Your goal
Read through the records below and copy each line that uses the word "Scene".

Exercise input

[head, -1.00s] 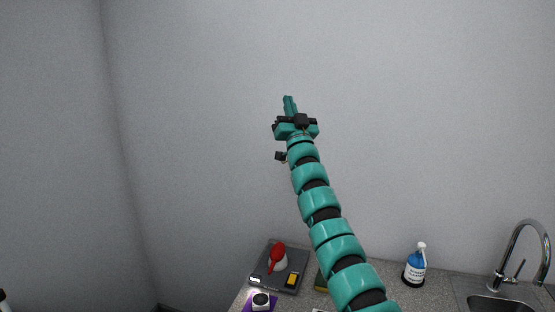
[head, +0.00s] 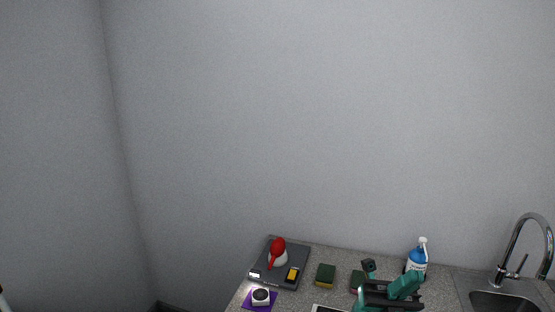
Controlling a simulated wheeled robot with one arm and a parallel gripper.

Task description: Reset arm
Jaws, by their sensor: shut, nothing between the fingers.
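My gripper (head: 408,287) is low in the head view, at the bottom right of centre, in front of the counter. Its teal fingers are together and hold nothing. Its lower part and the rest of my arm are cut off by the bottom edge.
A faucet (head: 522,240) and sink (head: 495,300) are right. The wall above is bare.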

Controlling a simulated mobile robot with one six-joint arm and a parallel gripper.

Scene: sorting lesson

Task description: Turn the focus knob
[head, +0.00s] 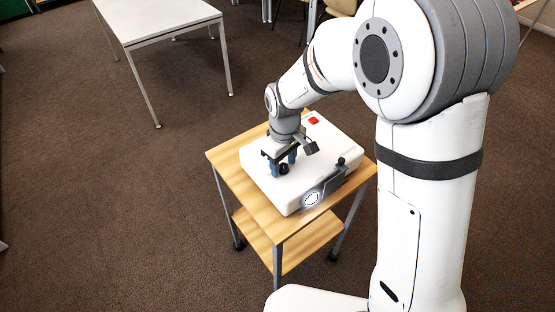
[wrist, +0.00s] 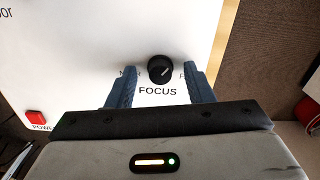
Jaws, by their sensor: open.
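The focus knob (wrist: 160,69) is a small black round knob with a pale pointer line, on the white top of a projector-like device. The word FOCUS is printed beside it. The knob also shows in the head view (head: 284,169). My gripper (wrist: 162,75) is open, with one blue finger on each side of the knob. Gaps show between the fingers and the knob in the wrist view, the right gap looking smaller. In the head view my gripper (head: 281,164) points down at the device (head: 262,182). The fingers partly cover the printed end marks.
A red power button (wrist: 35,117) is on the device's top, also in the head view (head: 314,120). A dark arm with a small knob (head: 340,161) and a lit round lens (head: 312,199) are at its front. The wooden cart (head: 222,160) has narrow free edges.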

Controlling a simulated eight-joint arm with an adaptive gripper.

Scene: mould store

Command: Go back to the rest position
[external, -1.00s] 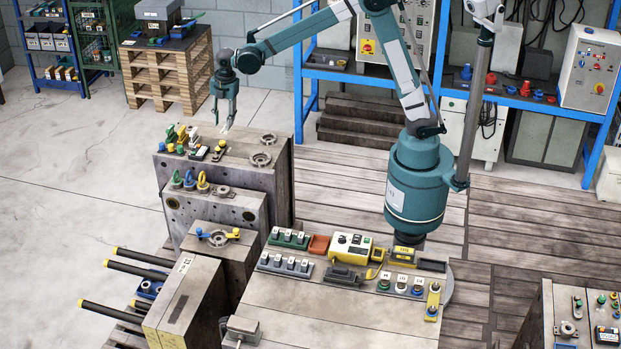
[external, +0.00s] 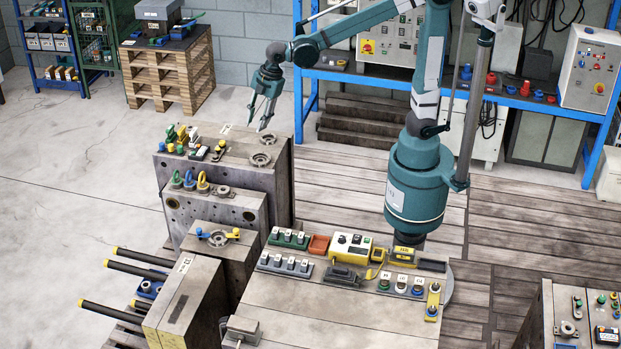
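My gripper (external: 261,120) hangs from my teal arm in the upper middle of the external view. It points down and slightly left, over the right part of the tallest mould block (external: 258,178). No object shows between its fingers, which look apart, and it seems clear of the block's top. My arm is bent at the elbow, with its upper link rising nearly upright from my teal base on the right.
Small coloured parts (external: 183,140) and metal rings (external: 261,159) sit on the tallest block. A workbench (external: 330,312) with switch boxes stands in front of my base. Black rods with yellow tips (external: 140,257) stick out left. A blue shelf (external: 540,105) and wooden pallet stack (external: 170,75) stand behind.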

Expected output
Scene: sorting lesson
Scene: mould store

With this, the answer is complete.